12. The panel assembly of claim 10, wherein the adhesive is disposed on the top wall of the backing bracket.

13. The panel assembly of claim 10, further comprising an opening formed in the top of the backing bracket to enable access to the interior area.

14. The panel assembly of claim 10, wherein the façade member further comprises a convex guide extending from the façade member, the convex guide positioned inside a concave receptacle on the backing bracket.

15. The panel assembly of claim 14, wherein the convex guide extends from the edge of the façade member.

16. The panel assembly of claim 1, wherein the concave receptacle is formed on the top wall of the backing bracket.

17. The garage door panel assembly of claim 12, wherein the backing bracket further comprises a concave guide for receiving the convex guide.

18. The garage door panel assembly of claim 11, wherein the top wall of the backing bracket comprises and upturned end for mating with the façade member.

19. The garage door panel assembly of claim 11, wherein the backing bracket further comprises a groove and a tongue disposed on respective sidewalls.

20. The garage door panel assembly of claim 11, wherein the façade member is formed of a piece of metal, a piece of urethane, a piece of composite including fiberglass and resin, or a piece of plastic.

21. The panel assembly of claim 11, wherein the adhesive is expandable foam filled within the interior area.

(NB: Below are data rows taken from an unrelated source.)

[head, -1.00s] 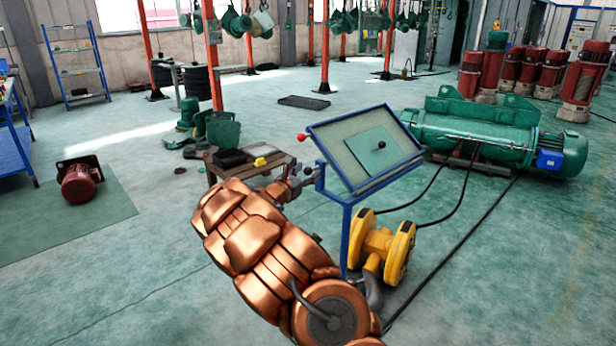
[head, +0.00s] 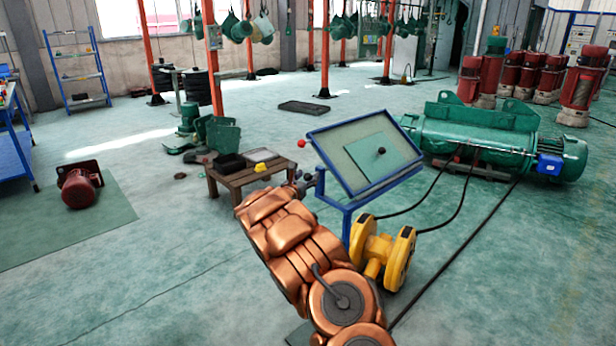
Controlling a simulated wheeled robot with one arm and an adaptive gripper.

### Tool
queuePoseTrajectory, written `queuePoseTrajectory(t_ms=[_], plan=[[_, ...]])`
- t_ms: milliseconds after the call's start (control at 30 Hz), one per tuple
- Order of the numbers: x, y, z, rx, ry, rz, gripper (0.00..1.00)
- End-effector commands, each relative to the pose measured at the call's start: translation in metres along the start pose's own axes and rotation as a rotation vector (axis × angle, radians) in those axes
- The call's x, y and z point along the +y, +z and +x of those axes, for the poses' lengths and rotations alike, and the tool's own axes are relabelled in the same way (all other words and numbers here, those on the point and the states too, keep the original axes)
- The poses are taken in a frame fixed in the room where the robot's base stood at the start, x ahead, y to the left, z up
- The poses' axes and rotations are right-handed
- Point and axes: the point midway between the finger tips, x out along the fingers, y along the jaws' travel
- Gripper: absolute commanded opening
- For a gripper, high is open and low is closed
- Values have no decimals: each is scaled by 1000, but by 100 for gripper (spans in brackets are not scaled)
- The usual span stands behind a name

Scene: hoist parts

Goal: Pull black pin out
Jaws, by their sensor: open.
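A black round-headed pin (head: 382,151) stands out from the light green plate (head: 365,158) on the tilted panel. The panel sits in a blue frame (head: 349,196) on a post. My gripper (head: 312,182) is small and dark at the far end of my copper-coloured arm, by the left edge of the blue frame. It is apart from the pin, to its left and lower in the picture. It is open, and I see nothing in it. My arm partly hides it.
A red ball knob (head: 301,143) sticks out left of the panel. A low wooden table (head: 238,180) with a black tray (head: 229,163) and a yellow item (head: 260,167) stands to the left. A yellow wheeled part (head: 376,256) is below the panel. A green hoist (head: 480,135) lies behind right.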

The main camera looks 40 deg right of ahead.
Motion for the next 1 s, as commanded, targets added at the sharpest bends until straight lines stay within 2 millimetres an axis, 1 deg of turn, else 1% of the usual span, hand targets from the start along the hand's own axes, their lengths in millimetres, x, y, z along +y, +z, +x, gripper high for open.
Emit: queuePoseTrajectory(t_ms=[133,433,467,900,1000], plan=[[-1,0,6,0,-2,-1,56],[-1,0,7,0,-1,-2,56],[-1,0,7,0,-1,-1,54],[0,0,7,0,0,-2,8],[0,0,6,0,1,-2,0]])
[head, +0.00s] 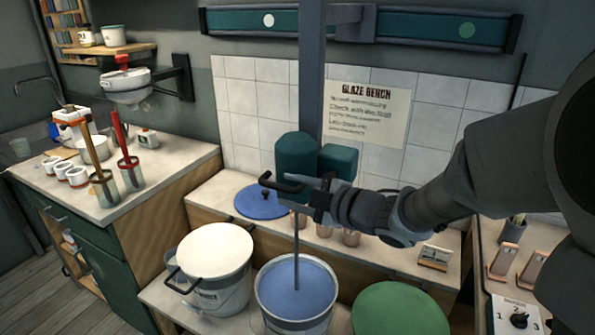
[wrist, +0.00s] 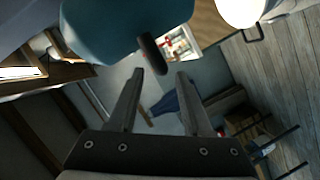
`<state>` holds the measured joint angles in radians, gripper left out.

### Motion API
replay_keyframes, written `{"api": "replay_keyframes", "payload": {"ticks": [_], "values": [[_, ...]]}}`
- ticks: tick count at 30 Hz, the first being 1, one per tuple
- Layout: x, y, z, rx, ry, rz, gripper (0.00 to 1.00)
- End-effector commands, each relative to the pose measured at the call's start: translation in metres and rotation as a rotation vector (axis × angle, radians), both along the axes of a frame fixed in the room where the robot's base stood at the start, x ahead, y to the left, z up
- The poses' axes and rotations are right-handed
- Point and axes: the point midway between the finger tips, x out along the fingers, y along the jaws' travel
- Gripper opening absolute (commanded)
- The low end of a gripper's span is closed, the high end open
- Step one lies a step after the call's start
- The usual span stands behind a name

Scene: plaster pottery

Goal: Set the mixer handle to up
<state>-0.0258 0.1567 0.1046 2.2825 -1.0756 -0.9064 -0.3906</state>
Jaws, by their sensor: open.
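The mixer has a dark teal head (head: 297,154) on a grey upright column, with a thin shaft (head: 296,250) reaching down into a bucket of blue glaze (head: 298,288). Its black handle (head: 268,181) sticks out in front of the head, roughly level. My gripper (head: 290,186) is open at the handle, its fingers pointing left. In the wrist view the handle (wrist: 150,50) hangs below the teal head (wrist: 125,20), and its rounded end shows between my fingertips (wrist: 160,72). I cannot tell whether either finger touches it.
A white-lidded bucket (head: 215,252) stands left of the glaze bucket, and a green lid (head: 400,308) lies to its right. A blue lid (head: 261,201) lies on the shelf behind. A wall rail (head: 400,30) runs above the tiles. Air left of the handle is clear.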

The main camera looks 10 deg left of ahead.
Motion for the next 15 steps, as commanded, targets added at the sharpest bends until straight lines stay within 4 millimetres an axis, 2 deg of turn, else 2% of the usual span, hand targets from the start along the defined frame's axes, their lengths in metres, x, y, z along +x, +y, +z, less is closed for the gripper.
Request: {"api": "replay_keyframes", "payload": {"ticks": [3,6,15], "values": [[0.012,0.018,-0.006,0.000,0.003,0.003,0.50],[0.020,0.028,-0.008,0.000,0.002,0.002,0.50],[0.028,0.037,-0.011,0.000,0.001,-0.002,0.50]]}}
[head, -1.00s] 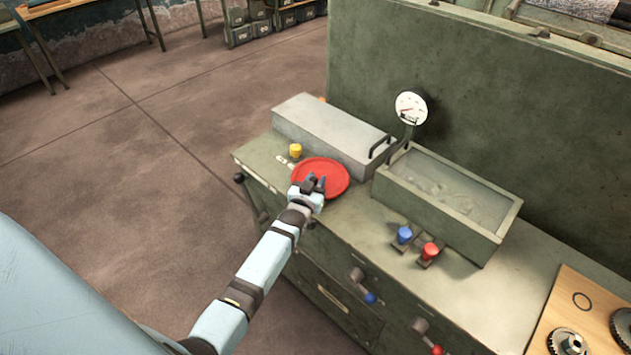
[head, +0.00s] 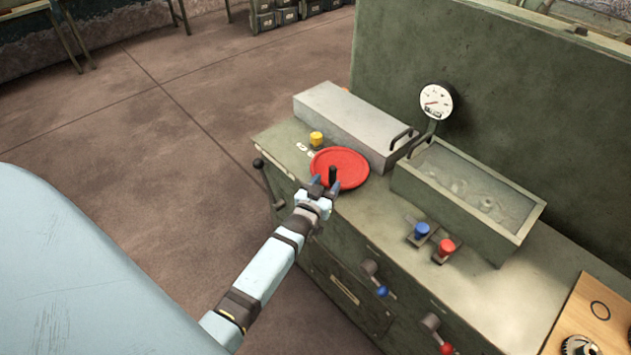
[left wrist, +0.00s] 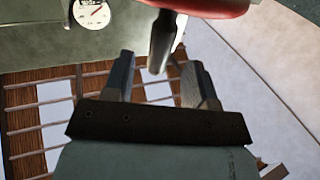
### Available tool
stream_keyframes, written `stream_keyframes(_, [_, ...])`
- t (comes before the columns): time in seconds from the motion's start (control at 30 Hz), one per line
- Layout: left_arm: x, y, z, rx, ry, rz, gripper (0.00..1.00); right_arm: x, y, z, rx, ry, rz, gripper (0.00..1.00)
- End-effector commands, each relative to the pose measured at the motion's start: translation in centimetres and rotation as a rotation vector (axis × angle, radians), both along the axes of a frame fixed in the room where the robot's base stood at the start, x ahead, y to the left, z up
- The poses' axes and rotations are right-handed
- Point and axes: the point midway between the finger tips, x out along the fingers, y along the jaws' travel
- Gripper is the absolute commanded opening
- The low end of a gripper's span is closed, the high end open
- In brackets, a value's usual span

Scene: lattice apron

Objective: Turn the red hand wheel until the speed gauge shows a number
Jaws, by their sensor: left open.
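The red hand wheel (head: 347,160) lies flat on top of the green cabinet, with a dark upright handle (head: 332,174) near its front rim. My left gripper (head: 325,184) is open at the front edge of the wheel, its fingers pointing at the handle. In the left wrist view the handle (left wrist: 160,45) hangs below the red wheel (left wrist: 205,6), between and just beyond the open fingers (left wrist: 158,75). I cannot tell whether a finger touches it. The round white speed gauge (head: 436,101) stands behind on a post; its reading is too small to make out. My right gripper is not in view.
A grey box with a handle (head: 340,115) stands behind the wheel, and a yellow knob (head: 316,138) to its left. A green tray (head: 470,215), blue knob (head: 421,229) and red knob (head: 446,246) are on the right. A black-knobbed lever (head: 266,175) juts from the left end.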

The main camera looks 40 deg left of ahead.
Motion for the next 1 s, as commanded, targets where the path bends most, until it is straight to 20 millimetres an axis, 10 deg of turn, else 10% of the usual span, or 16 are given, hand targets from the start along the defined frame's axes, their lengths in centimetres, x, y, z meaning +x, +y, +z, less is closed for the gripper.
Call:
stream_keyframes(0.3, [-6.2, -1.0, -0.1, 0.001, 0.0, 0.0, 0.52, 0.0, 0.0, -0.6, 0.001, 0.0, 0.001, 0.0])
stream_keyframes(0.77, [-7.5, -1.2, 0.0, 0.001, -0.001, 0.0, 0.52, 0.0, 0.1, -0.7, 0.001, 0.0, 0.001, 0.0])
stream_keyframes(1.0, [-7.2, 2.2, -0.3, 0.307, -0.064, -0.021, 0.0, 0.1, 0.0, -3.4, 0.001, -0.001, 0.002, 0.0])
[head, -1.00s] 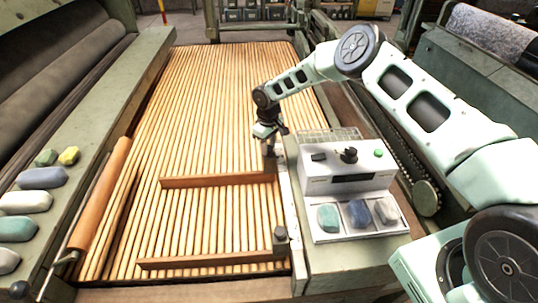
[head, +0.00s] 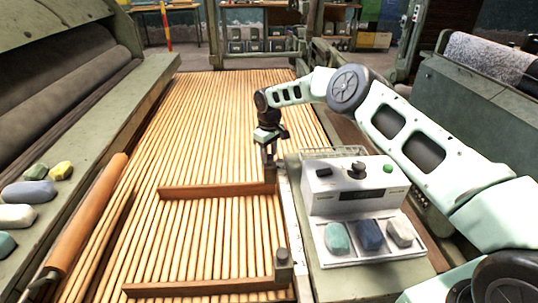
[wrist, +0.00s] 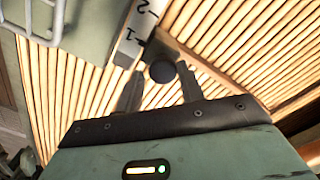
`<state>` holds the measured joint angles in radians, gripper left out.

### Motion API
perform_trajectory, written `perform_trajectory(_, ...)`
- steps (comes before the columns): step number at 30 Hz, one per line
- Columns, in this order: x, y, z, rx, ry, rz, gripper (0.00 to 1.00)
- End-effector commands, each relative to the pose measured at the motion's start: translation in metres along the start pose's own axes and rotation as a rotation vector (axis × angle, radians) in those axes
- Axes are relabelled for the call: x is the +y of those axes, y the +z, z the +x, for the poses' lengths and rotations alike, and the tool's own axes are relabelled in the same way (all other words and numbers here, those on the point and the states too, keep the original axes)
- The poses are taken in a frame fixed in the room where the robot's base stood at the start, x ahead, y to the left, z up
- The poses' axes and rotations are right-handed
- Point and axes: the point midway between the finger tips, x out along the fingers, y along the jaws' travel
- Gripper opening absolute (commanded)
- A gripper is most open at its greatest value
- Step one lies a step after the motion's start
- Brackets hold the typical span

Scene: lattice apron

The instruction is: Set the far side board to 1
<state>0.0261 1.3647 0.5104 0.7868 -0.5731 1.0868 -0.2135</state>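The far side board (head: 215,190) is a brown strip lying across the wooden slats. Its right end meets a pale scale rail (head: 297,232). My gripper (head: 270,163) points down over that right end. In the wrist view, the two fingers (wrist: 160,80) stand apart on either side of a dark round knob (wrist: 163,71), with small gaps seeming to show. The rail's scale (wrist: 137,35) shows marks 2 and 1, with the 1 close to the knob and the board's end. The exact reading is unclear. The near side board (head: 205,287) lies lower, with its own post (head: 284,262).
Right of the rail stands a white control box (head: 350,185) with knobs and a tray of teal, blue and grey stones. An orange roller (head: 90,215) and more stones (head: 27,192) lie at the left. A wire rack (wrist: 40,20) is near the gripper.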

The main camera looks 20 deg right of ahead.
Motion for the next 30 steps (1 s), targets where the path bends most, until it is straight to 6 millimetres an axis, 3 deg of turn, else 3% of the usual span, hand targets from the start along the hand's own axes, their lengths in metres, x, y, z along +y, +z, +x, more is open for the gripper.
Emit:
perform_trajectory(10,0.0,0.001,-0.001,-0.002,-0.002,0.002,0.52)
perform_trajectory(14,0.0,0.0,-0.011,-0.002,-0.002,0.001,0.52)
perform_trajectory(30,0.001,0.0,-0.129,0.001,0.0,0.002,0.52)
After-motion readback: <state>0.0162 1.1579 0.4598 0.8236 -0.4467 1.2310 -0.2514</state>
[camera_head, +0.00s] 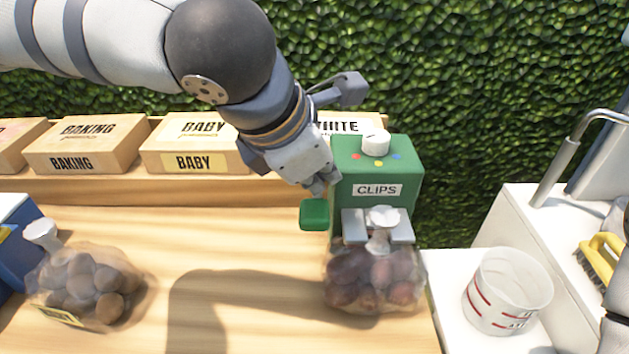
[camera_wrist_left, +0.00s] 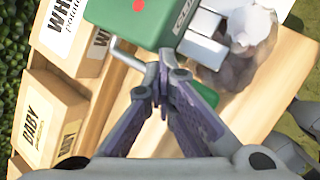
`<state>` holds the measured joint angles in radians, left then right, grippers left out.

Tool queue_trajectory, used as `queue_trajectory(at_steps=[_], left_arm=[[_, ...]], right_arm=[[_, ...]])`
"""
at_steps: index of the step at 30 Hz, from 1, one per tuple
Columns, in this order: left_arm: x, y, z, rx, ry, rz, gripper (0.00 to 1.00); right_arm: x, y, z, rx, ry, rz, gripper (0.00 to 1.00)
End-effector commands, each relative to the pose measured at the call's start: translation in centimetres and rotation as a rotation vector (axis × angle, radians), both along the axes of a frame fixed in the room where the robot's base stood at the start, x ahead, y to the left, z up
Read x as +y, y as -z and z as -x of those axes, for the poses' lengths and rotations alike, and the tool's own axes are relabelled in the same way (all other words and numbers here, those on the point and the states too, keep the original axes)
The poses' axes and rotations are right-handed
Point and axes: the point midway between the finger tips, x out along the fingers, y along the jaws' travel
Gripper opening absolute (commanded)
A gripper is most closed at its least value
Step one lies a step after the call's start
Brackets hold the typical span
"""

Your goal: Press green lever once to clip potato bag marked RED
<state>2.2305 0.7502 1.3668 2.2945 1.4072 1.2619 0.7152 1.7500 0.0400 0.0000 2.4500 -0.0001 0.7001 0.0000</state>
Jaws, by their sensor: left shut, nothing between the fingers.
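The green clip machine (camera_head: 375,160) is labelled CLIPS and stands at the back right of the table. Its green lever (camera_head: 314,214) sticks out at its left side and also shows in the left wrist view (camera_wrist_left: 206,94). A clear bag of reddish potatoes (camera_head: 372,278) stands in front, its gathered neck between the machine's grey jaws (camera_head: 355,226). No RED marking is readable on it. My left gripper (camera_head: 322,188) is shut and empty, just above the lever; I cannot tell whether it touches. My right gripper is not in view.
A bag of brownish potatoes (camera_head: 90,285) stands at the left. Cardboard boxes (camera_head: 192,145) line the back shelf. A white dial (camera_head: 376,143) tops the machine near coloured dots. A measuring cup (camera_head: 508,290) and yellow brush (camera_head: 602,258) are at right. The table's middle is clear.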

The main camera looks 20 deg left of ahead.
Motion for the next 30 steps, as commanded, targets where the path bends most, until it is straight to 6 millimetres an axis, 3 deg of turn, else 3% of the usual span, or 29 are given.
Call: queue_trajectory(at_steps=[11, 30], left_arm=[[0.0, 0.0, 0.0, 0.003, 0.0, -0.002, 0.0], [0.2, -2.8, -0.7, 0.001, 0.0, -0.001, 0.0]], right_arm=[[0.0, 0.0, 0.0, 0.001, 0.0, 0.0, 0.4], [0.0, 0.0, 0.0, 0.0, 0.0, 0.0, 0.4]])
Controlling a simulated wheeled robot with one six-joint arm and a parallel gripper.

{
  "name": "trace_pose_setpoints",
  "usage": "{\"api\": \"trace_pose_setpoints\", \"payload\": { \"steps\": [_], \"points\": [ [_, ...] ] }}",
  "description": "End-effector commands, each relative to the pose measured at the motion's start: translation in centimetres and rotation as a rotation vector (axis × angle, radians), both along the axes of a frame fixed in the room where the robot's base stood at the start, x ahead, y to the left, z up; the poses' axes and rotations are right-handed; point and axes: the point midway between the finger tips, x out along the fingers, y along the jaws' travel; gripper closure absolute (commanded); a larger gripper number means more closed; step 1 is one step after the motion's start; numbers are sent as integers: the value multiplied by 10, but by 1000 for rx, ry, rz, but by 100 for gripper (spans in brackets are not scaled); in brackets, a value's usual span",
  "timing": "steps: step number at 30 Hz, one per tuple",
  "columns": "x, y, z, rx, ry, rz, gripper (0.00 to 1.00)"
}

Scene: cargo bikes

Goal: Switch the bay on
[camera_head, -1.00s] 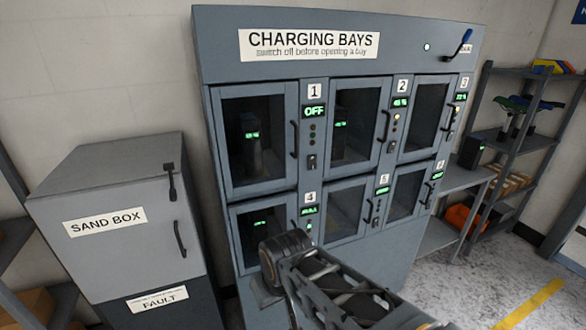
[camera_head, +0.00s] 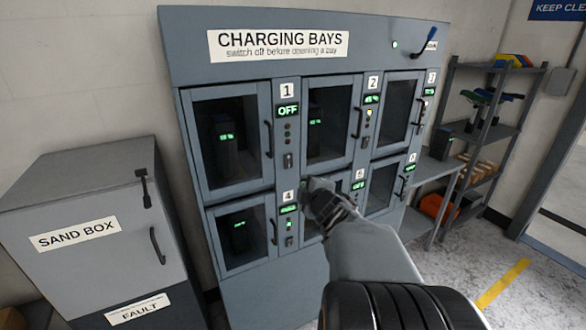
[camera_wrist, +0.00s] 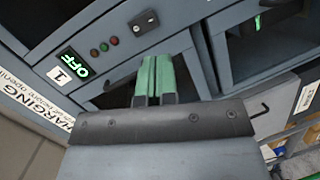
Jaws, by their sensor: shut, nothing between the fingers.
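The charging cabinet (camera_head: 330,75) fills the middle of the head view. Bay 1 has a glazed door (camera_head: 228,140), and its panel shows a green OFF display (camera_head: 288,110), a column of dim lights and a small switch (camera_head: 289,160). In the wrist view the OFF display (camera_wrist: 72,63), the lights and the switch (camera_wrist: 145,22) lie just beyond my gripper (camera_wrist: 153,65). Its green fingers are shut together and empty. Their tips appear apart from the switch; the depth gap is unclear. In the head view my arm's end is in front of the cabinet below bay 1's panel, its fingertips not clearly visible.
Other bays show lit green displays, such as bay 4 (camera_head: 289,209). Door handles (camera_head: 268,140) stick out beside the panels. A blue-handled lever (camera_head: 430,40) is at the cabinet's top right. A sand box (camera_head: 85,215) stands left; shelves (camera_head: 490,130) stand right. Floor is free at right.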

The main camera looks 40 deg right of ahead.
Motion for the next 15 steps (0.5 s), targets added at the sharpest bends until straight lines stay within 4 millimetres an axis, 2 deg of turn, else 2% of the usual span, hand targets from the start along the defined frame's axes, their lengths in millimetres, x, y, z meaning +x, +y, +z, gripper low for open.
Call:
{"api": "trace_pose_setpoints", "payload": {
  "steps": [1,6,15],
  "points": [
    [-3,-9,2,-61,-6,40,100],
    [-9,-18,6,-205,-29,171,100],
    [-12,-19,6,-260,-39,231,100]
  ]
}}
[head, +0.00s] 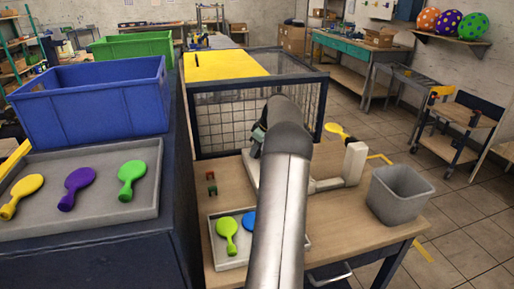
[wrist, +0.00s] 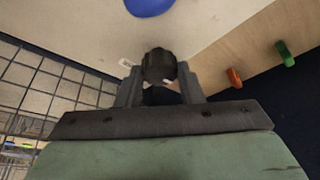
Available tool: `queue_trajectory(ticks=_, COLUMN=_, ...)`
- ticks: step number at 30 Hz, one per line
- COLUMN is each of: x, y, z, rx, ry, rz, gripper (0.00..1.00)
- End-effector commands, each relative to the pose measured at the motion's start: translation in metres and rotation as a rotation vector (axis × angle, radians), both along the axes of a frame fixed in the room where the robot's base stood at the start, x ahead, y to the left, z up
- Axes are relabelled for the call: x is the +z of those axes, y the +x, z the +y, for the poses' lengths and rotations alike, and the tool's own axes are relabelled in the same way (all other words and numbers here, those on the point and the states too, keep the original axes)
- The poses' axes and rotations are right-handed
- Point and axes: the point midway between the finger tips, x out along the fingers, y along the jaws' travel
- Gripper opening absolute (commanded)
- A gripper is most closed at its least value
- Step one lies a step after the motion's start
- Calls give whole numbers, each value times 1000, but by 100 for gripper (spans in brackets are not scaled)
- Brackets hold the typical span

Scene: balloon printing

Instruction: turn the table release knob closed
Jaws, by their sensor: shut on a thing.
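The dark, ridged release knob (wrist: 159,66) stands out from a pale flat surface in the wrist view. My gripper (wrist: 160,84) has one finger on each side of it and is shut on it. How far the knob is turned cannot be told. In the head view, my arm hides the knob and most of my gripper, which is over the wooden table (head: 345,211) by the wire cage.
A wire-mesh cage (head: 219,117) with a yellow top stands behind the table. A grey bin (head: 399,194) is at the right. A small green piece (wrist: 284,52) and a red piece (wrist: 234,77) are near the gripper. A blue rounded thing (wrist: 149,5) shows above the knob.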

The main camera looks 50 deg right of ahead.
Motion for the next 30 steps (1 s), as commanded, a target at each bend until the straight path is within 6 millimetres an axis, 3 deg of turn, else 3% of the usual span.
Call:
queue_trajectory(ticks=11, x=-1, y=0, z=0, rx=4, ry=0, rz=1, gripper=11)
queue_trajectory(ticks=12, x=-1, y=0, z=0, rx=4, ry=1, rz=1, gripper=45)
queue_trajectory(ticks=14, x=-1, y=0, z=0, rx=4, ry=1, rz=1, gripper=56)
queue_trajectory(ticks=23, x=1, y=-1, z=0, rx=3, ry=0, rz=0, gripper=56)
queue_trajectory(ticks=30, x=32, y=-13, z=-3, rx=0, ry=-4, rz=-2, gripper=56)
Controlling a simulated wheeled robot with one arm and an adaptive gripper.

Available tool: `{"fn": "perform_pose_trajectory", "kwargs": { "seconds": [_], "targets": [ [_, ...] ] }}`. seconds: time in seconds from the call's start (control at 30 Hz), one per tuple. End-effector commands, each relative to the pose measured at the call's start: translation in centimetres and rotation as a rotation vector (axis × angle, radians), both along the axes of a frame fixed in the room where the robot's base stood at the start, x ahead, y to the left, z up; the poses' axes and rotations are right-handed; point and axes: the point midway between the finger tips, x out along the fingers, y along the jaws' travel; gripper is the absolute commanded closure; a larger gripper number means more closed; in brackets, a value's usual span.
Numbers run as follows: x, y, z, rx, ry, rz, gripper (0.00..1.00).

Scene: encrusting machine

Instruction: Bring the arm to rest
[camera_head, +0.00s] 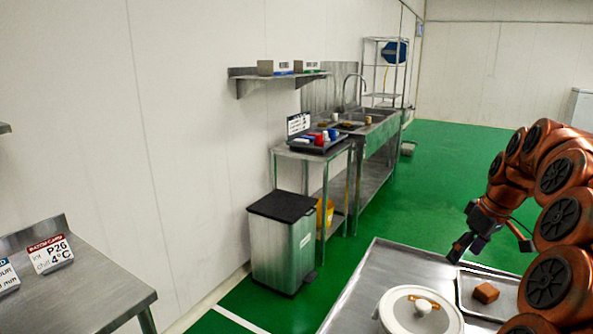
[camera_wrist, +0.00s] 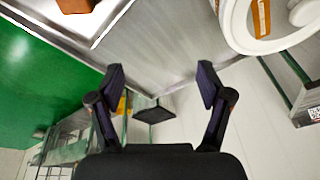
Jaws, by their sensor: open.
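My orange and black arm reaches in from the right edge in the head view. My gripper (camera_head: 493,246) is open and empty above the steel table (camera_head: 372,283), over the side where a tray lies. In the wrist view my gripper (camera_wrist: 160,80) shows two black fingers spread wide with nothing between them. A brown block (camera_head: 485,293) lies on the metal tray (camera_head: 467,305), below my gripper and apart from it. The block also shows at the top edge of the wrist view (camera_wrist: 76,5).
A round white container (camera_head: 392,313) with an orange-brown piece stands on the table, left of the tray. A bin with a black lid (camera_head: 283,245) stands by the wall. A steel side table (camera_head: 80,290) is at the lower left. Green floor between is clear.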

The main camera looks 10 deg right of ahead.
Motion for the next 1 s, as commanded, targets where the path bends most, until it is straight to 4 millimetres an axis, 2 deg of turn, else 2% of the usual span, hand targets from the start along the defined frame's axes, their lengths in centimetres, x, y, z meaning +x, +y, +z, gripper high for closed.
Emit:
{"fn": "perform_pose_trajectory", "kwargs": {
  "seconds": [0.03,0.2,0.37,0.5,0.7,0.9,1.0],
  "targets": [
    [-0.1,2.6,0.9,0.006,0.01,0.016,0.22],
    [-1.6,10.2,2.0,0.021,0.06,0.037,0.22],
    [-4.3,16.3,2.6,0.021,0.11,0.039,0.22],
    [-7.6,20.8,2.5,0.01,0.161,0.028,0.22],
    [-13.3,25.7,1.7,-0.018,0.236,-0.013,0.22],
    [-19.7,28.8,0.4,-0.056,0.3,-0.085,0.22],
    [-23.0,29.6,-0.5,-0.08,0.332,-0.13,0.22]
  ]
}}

22. A garage door panel assembly comprising:

a stainless steel backing bracket bent to form at least four bends and having a receiving planar frontal surface between an edge of the stainless steel backing bracket and one of the at least four bends closest to the edge;

a flat plywood layer mated onto the receiving planar frontal surface and aligned with the stainless steel backing bracket;

a filler material filling in between the flat plywood layer and the stainless steel backing bracket for insulation and adhering the flat plywood layer to the stainless steel backing bracket; and

an outer layer adhered onto the flat plywood layer, the outer layer made of real wood and shaped with decorative designs.